The Senate Climate Bill is due to be released shortly. Senators are currently discussing provisions in the bill with industries that will be impacted by its goal of reducing emissions 17% below 2005 levels by 2020. Speaking following a meeting with representatives from the oil, power and manufacturing sectors, Senator Lindsey Graham said that if the Bill is met with strong resistance from US businesses, he “will have failed”. He said that his “goal is to create a system to price carbon that is business friendly, that creates jobs, cleans up the air and gets us away from foreign oil”.
Industry groups attending the meeting, including the US Chamber of Commerce and the National Association of Manufacturers, have strongly opposed previous climate measures like the House-passed Waxman-Markey bill.

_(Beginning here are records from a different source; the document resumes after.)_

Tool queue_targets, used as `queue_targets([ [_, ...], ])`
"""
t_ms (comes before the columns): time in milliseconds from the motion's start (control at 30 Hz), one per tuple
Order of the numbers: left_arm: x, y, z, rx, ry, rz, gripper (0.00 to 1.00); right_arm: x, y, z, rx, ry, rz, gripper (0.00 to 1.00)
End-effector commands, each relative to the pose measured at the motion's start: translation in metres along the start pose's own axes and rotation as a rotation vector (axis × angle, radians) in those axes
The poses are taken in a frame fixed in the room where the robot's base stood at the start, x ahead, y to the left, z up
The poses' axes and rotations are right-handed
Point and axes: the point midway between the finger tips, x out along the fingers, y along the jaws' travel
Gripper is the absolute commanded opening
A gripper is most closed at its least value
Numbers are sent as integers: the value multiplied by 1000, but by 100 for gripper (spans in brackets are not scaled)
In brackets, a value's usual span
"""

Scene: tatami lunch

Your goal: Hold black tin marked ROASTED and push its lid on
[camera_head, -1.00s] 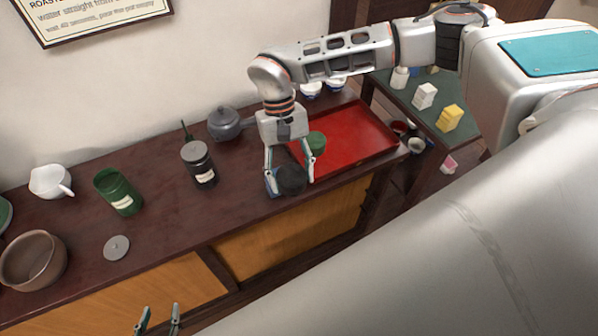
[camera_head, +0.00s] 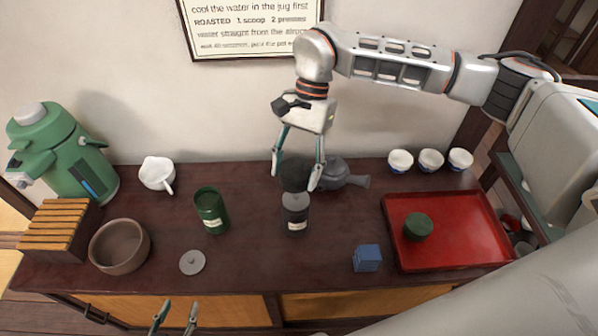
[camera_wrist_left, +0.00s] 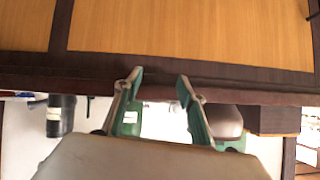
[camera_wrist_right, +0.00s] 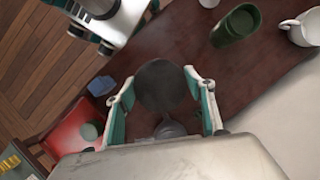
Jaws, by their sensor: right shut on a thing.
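The black tin (camera_head: 295,219) stands upright on the dark counter, with a grey top and a pale label too small to read. My right gripper (camera_head: 296,180) is shut on the black lid (camera_head: 293,173), just above and behind the tin's top in the head view. I cannot tell whether lid and tin touch. In the right wrist view the lid (camera_wrist_right: 160,86) is a dark disc between the fingers and the tin does not show. My left gripper (camera_head: 176,315) is open and empty in front of the counter; its spread fingers show in the left wrist view (camera_wrist_left: 158,85).
A grey teapot (camera_head: 340,176) stands close behind the tin. A green tin (camera_head: 211,211) and a grey disc (camera_head: 192,262) are to the left, a blue box (camera_head: 367,258) and red tray (camera_head: 460,255) to the right. Counter in front of the black tin is clear.

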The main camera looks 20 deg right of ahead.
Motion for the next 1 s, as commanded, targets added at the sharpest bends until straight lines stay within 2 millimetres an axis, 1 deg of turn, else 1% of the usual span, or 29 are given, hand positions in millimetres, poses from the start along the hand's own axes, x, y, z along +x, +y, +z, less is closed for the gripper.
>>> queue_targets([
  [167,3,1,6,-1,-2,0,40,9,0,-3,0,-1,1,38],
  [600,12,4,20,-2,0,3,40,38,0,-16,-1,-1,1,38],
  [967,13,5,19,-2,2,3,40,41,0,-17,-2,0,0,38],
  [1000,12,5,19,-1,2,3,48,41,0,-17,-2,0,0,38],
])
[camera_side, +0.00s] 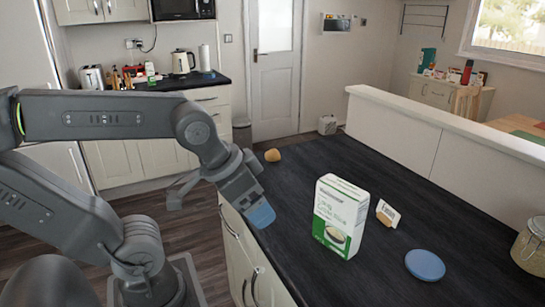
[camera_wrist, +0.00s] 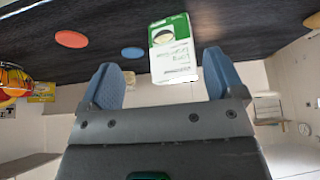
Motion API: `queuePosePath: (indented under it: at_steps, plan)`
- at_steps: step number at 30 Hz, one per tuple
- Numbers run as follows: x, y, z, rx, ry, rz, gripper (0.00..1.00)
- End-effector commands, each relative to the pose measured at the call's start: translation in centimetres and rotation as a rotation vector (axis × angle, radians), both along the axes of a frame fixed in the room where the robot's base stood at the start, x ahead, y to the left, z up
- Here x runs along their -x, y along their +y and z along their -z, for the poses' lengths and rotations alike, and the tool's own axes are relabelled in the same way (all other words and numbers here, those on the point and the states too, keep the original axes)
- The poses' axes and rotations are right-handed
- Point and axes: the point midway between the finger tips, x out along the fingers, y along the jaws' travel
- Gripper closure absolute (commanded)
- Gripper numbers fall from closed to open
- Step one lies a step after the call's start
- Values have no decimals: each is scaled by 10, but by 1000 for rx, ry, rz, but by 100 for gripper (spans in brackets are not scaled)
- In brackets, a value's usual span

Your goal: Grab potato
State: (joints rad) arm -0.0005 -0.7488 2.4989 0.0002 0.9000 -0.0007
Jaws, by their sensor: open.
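The potato (camera_side: 272,155), small and yellowish brown, lies near the far left corner of the dark worktop in the side view. The white and green box shows beyond the gap.
The upright box (camera_side: 341,217) stands on the worktop (camera_side: 330,160) right of my gripper. A small card (camera_side: 387,213), a blue disc (camera_side: 425,265) and a jar (camera_side: 530,248) are farther right. An orange-red disc (camera_wrist: 71,39) shows in the wrist view. Worktop around the potato looks clear.

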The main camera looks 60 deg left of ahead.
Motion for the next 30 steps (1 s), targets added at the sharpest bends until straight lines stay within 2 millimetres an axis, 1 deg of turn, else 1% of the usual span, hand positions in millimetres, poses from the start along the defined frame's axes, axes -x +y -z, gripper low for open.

The Bill is expected to include a cap-and-trade system for utilities, with a carbon fee on oil and gas companies that is linked to the price of allowances in the power sector. The Bill also includes a “hard” price collar on carbon. Manufacturing will be left out of the system until, it is argued, technology that allows the sector to reduce its emissions becomes available. Steel, cement and paper companies would not be required to comply with carbon caps until 2016 or later, sources said.
With public concern about global warming currently at a fairly low level in the US, the White House and other bill proponents have framed the issue as one of national security, saying that the Bill will dramatically reduce US oil imports from the Middle East, a concept that is frequently popular with voters.